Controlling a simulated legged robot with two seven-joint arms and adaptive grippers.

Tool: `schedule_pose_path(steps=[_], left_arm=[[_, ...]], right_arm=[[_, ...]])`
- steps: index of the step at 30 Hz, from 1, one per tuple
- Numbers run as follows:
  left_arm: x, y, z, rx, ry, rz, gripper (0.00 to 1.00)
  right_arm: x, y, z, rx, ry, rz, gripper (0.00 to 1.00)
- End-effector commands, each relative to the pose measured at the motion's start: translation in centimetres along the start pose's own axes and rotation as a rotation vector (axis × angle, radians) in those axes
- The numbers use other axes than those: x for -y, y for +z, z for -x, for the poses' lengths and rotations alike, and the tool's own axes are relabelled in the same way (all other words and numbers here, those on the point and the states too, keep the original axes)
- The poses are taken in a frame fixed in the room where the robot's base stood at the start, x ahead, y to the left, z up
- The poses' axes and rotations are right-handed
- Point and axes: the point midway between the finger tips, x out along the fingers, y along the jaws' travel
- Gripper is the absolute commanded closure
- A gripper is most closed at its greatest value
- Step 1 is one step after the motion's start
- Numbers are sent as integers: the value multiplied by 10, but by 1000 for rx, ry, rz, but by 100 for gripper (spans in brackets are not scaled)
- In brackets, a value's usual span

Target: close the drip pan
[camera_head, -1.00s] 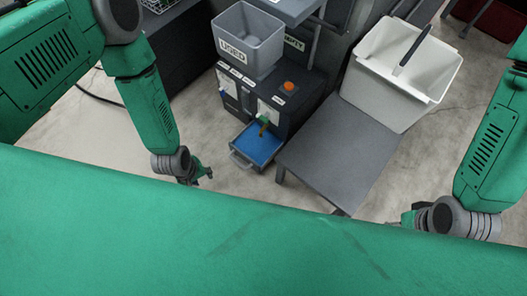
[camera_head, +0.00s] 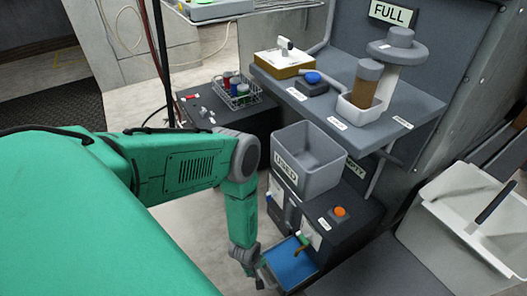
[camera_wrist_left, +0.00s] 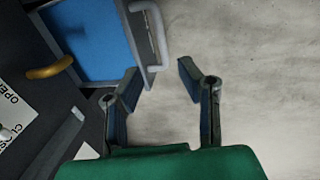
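The drip pan (camera_head: 292,265) is a shallow tray with a blue inside and a grey rim, standing out from the foot of the dark machine (camera_head: 345,218). In the left wrist view the pan (camera_wrist_left: 90,45) is at the upper left, with its grey bar handle (camera_wrist_left: 156,30) on its right side. My left gripper (camera_head: 252,274) is low, just left of the pan's front. In the left wrist view the left gripper (camera_wrist_left: 158,80) is open and empty, its fingers apart close to the handle. No contact is clear. My right gripper is out of view.
A brass-coloured spout (camera_wrist_left: 50,68) hangs over the pan. The grey USED bin (camera_head: 308,160) stands on the machine. A grey table (camera_head: 370,275) is close on the pan's right, with a white bin (camera_head: 465,225) beyond. Bare floor lies left of the pan.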

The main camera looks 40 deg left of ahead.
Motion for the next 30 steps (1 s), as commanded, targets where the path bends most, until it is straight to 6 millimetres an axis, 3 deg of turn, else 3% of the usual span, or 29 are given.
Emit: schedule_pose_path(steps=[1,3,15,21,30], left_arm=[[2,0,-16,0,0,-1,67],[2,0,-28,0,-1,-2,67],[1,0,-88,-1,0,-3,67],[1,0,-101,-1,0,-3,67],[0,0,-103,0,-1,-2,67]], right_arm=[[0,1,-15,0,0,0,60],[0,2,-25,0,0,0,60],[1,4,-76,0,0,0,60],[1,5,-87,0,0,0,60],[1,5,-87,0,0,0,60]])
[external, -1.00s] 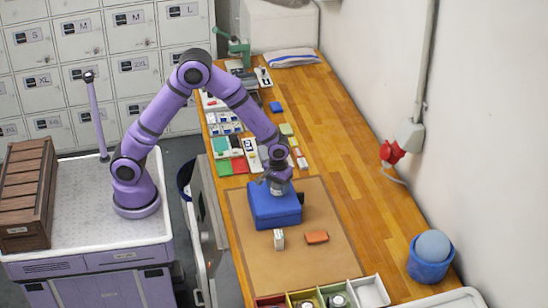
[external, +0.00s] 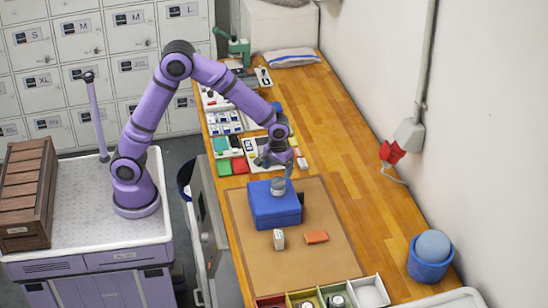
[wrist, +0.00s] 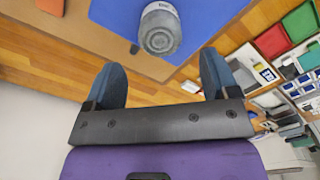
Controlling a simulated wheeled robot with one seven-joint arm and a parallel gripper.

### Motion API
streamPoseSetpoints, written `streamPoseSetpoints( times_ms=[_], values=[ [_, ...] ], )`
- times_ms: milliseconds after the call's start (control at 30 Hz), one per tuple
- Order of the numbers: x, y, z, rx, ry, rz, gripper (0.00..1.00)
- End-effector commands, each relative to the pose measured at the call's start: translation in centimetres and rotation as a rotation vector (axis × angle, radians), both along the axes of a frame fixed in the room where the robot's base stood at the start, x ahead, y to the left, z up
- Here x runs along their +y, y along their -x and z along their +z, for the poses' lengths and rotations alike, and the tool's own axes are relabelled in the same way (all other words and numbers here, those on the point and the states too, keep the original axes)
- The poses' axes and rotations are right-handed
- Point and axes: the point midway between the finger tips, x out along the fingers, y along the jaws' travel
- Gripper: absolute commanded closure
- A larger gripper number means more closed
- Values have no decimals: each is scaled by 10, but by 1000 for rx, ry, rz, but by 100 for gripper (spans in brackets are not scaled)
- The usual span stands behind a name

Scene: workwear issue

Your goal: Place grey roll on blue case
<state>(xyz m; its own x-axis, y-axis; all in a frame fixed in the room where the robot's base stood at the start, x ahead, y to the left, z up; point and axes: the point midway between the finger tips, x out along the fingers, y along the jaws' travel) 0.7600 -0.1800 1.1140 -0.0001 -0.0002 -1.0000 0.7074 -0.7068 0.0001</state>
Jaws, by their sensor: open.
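The grey roll (external: 278,187) stands on top of the blue case (external: 276,210), near the case's far edge. In the wrist view the roll (wrist: 160,30) shows a pale label band, and the blue case (wrist: 205,22) lies under it. My gripper (external: 276,161) is above and behind the roll, apart from it. In the wrist view my gripper (wrist: 162,80) is open, with nothing between its two blue-grey fingers. The roll is beyond the fingertips.
The case rests on a brown mat (external: 330,258). Trays of small items line the table's left side.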

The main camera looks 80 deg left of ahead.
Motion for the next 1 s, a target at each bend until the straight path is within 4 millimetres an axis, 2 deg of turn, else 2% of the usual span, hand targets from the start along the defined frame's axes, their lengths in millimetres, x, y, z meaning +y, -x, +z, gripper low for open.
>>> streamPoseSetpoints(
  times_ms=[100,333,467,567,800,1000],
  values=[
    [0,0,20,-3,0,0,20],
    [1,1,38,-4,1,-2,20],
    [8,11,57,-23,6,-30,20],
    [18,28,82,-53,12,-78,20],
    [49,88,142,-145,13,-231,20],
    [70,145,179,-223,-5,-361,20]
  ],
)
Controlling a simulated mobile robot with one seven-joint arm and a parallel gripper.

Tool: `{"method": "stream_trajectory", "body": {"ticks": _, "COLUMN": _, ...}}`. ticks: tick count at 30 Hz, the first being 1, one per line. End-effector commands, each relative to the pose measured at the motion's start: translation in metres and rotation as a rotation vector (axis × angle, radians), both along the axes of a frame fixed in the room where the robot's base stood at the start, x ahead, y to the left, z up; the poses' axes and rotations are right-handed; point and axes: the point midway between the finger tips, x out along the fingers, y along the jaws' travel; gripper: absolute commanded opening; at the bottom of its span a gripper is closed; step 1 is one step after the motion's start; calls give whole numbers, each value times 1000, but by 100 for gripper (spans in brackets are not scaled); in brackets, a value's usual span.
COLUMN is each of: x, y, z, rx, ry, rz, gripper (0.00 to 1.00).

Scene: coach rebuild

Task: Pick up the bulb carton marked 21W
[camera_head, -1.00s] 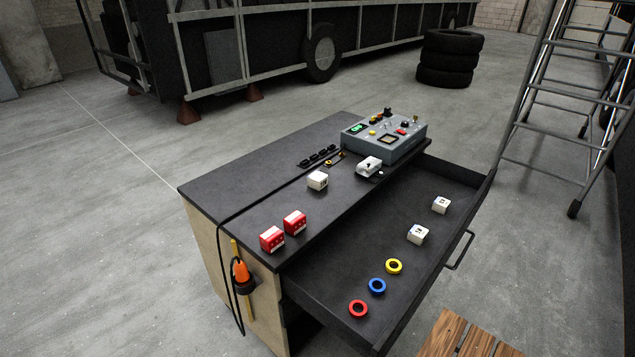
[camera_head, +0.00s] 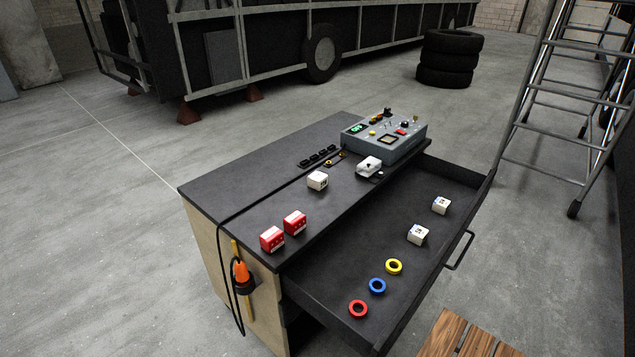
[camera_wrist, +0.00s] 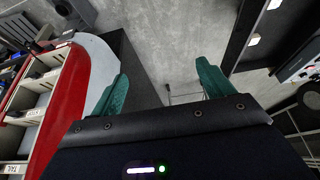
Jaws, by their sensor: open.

--------------------

■ **SET PROBLEM**
Return exactly the leading lines of the listing, stopping after the line in which "left_arm: x, y, z, rx, ry, rz, gripper" occurs.

■ **WRITTEN SOLUTION**
Controlling a simulated legged robot with two seven-joint arms and adaptive grippers.

Tool: `schedule_pose_path(steps=[_], left_arm=[[_, ...]], right_arm=[[_, ...]])`
- steps: index of the step at 30 Hz, from 1, one per tuple
- Numbers run as follows:
  left_arm: x, y, z, rx, ry, rz, gripper (0.00 to 1.00)

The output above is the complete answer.